Promoting reinsurance business in india

The amended law enables foreign reinsurers to set up branches in India and defines‘re-insurance’ to mean “the insurance of part of one insurer’s risk by another insurer who accepts the risk for a mutually acceptable premium”, and thereby excludes the possibility of 100% ceding of risk to a re-insurer, which could lead to companies acting as front companies for other insurers. Further, it enables Lloyds and its members to operate in India through setting up of branches for the purpose of reinsurance business or as investors in an Indian Insurance Company within the 49% cap.

Strengthening of industry councils

The Life Insurance Council and General Insurance Council have now been made self-regulating bodies by empowering them to frame bye-laws for elections, meetings and levy and collect fees etc. from its members.

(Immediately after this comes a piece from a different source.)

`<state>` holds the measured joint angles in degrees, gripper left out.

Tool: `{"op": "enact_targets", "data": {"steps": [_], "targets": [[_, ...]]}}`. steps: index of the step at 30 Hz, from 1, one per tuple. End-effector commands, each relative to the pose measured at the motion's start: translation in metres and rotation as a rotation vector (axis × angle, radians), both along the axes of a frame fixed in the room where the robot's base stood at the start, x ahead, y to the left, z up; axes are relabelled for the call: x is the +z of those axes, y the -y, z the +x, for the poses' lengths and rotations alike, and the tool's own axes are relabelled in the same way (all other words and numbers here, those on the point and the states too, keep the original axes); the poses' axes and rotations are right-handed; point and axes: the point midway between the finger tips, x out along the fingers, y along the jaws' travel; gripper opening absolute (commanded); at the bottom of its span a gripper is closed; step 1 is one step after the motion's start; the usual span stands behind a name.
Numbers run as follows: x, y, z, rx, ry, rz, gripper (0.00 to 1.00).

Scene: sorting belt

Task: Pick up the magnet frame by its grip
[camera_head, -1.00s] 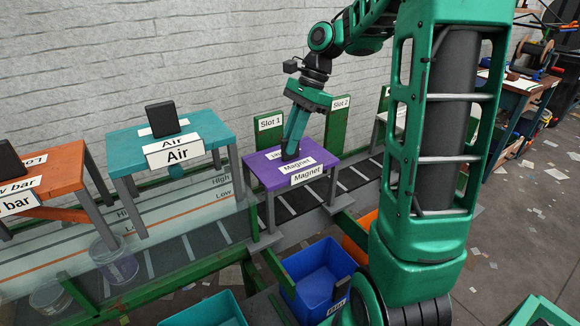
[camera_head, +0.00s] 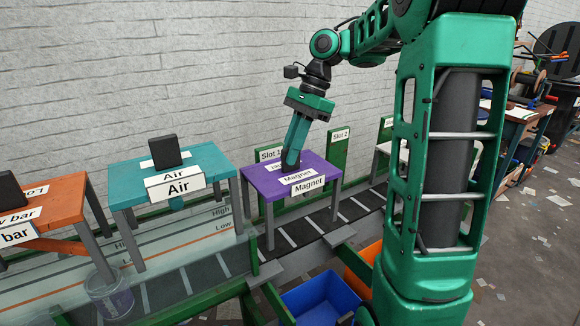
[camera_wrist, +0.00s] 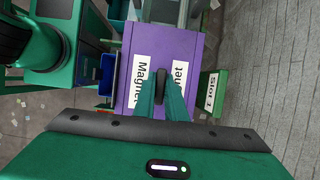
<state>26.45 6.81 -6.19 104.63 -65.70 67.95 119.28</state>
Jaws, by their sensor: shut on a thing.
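The magnet frame (camera_head: 325,179) is a purple, table-like stand with grey legs and white "Magnet" labels. Its purple top (camera_wrist: 190,50) also fills the middle of the wrist view. My gripper (camera_head: 291,158) comes down from above, with its green fingers shut on the black grip at the middle of the top. In the wrist view the dark grip (camera_wrist: 159,98) shows between the fingers, which hide part of it. The frame looks level and appears held slightly up above the belt.
The teal Air frame (camera_head: 217,160) and an orange bar frame (camera_head: 70,212) stand to the left. Green Slot 1 (camera_head: 269,155) and Slot 2 (camera_head: 340,137) posts stand behind. A blue bin (camera_head: 318,300) lies below in front, before the belt (camera_head: 310,232).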

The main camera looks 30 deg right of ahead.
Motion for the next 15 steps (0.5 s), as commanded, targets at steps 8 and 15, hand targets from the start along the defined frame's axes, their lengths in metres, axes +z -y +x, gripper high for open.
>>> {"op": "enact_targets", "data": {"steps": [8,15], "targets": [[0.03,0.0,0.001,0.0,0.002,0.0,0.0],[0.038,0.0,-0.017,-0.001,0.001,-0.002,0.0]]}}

Inclusion of representatives of self-help groups and insurance cooperative societies in insurance councils has also been enabled to broad base the representation on these Councils.

Robust appellate process

Appeals against the orders of IRDAI are to be preferred to SAT as the amended Law provides for any insurer or insurance intermediary aggrieved by any order made by IRDAI to prefer an appeal to the Securities Appellate Tribunal (SAT).

Conclusion

The fundamental regulatory changes in the insurance sector would be significant for the future growth and would have huge impact on various sectors of economy. Active foreign participation is crucial for the sector as it would bring the best know how and implementing the best practices. India is one of the fastest growing insurance market and it is expected that Indian insurance industry can grow up to 125% in the next decade. However there is also a risk that unless given the management control the foreign insurers would be reluctant to invest in India.